### Requirements
Report the count of lines containing the word "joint" in the entries below, and nothing more.
---+---
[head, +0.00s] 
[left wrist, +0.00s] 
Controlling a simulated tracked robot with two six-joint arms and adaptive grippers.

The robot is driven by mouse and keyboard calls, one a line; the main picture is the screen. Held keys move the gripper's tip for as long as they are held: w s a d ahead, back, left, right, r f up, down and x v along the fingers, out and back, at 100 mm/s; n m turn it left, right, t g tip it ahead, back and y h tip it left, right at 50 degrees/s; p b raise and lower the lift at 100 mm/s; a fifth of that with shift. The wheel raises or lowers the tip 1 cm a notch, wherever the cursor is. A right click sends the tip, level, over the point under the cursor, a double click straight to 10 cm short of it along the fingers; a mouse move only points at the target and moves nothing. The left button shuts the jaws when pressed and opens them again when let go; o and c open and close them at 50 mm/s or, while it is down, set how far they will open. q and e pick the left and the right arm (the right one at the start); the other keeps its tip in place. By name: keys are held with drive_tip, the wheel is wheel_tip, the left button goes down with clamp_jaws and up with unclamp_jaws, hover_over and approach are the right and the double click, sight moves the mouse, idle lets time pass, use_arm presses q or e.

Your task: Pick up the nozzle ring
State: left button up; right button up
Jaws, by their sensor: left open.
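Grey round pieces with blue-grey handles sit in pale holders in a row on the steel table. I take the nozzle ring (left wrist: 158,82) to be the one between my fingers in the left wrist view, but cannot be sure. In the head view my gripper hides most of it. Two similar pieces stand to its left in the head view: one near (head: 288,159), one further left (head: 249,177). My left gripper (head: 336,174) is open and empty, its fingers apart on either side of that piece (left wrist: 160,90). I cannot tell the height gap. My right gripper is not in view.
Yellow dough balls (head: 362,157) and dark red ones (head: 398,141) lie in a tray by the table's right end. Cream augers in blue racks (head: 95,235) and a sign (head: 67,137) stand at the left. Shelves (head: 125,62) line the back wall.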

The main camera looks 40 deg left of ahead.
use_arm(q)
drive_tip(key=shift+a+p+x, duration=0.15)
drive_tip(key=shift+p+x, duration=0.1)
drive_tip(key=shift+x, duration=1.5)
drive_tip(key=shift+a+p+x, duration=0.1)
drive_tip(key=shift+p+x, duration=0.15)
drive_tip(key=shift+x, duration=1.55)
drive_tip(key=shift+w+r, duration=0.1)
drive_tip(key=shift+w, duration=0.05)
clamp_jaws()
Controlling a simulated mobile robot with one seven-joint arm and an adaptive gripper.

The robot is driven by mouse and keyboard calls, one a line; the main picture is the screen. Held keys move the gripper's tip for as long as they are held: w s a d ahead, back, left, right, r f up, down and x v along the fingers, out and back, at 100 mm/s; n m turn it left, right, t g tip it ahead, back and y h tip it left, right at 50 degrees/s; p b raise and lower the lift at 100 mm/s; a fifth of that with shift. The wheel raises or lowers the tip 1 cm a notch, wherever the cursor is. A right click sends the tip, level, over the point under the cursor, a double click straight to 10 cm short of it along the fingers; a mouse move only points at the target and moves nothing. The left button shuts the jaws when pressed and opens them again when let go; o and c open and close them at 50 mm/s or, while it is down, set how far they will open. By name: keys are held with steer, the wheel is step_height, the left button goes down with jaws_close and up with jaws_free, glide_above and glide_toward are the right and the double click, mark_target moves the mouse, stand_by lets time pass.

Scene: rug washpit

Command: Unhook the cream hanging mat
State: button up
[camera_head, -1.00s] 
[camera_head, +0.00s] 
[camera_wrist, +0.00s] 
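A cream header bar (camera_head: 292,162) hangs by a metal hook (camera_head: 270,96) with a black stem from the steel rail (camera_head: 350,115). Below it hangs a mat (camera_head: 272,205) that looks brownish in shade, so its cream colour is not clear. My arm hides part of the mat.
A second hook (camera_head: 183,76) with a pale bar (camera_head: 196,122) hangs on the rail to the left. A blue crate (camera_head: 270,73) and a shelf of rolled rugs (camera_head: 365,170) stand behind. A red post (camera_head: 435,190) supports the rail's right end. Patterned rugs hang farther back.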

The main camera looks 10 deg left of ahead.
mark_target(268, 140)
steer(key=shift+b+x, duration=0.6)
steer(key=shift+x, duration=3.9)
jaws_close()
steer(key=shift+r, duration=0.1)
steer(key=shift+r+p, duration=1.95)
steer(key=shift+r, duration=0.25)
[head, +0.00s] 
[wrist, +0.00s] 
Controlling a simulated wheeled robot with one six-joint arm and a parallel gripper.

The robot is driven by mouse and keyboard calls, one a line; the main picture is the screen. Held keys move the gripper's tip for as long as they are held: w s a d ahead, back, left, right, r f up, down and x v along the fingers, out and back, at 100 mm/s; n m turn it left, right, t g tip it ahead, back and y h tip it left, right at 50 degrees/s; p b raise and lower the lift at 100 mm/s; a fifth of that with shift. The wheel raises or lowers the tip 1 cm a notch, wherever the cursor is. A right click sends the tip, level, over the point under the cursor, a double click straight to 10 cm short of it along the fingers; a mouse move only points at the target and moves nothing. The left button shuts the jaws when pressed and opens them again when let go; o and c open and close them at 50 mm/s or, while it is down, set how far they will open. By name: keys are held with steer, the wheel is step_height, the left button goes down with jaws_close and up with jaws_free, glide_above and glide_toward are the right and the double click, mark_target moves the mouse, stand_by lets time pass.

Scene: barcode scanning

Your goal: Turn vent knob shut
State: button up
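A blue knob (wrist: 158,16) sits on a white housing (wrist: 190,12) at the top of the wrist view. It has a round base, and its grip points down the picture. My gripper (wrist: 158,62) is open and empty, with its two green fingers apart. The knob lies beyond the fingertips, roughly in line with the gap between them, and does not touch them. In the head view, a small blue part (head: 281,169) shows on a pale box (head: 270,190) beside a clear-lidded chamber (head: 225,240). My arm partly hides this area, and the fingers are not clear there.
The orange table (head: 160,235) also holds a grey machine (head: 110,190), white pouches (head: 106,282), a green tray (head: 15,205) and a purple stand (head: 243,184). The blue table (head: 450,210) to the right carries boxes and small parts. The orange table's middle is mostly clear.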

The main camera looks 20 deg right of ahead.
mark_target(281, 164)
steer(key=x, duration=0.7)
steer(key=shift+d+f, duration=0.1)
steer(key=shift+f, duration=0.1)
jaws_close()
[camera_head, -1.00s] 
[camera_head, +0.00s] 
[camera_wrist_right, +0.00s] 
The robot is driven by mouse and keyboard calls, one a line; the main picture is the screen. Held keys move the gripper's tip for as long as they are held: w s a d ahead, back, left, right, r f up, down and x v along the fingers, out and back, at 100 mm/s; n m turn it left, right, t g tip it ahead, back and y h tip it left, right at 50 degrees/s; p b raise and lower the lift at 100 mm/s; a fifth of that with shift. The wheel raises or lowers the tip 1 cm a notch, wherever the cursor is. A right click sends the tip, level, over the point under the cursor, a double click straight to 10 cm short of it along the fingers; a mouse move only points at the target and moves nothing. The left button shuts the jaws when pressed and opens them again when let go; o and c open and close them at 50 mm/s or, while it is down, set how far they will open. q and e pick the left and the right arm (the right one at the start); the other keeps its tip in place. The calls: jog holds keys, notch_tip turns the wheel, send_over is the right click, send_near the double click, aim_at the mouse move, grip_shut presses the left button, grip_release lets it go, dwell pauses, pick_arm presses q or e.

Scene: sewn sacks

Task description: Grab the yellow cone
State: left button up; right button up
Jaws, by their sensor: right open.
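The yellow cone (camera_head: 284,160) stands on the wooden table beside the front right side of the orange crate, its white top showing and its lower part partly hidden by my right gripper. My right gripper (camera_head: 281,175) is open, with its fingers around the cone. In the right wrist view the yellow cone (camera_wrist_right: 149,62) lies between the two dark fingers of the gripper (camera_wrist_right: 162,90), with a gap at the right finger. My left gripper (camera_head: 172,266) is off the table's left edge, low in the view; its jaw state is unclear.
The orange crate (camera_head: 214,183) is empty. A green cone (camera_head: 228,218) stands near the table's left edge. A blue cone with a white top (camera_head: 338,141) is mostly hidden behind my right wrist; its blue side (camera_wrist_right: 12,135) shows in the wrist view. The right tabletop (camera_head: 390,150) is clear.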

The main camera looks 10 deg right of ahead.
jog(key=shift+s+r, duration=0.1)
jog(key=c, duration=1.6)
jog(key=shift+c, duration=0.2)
---+---
### Finished task
3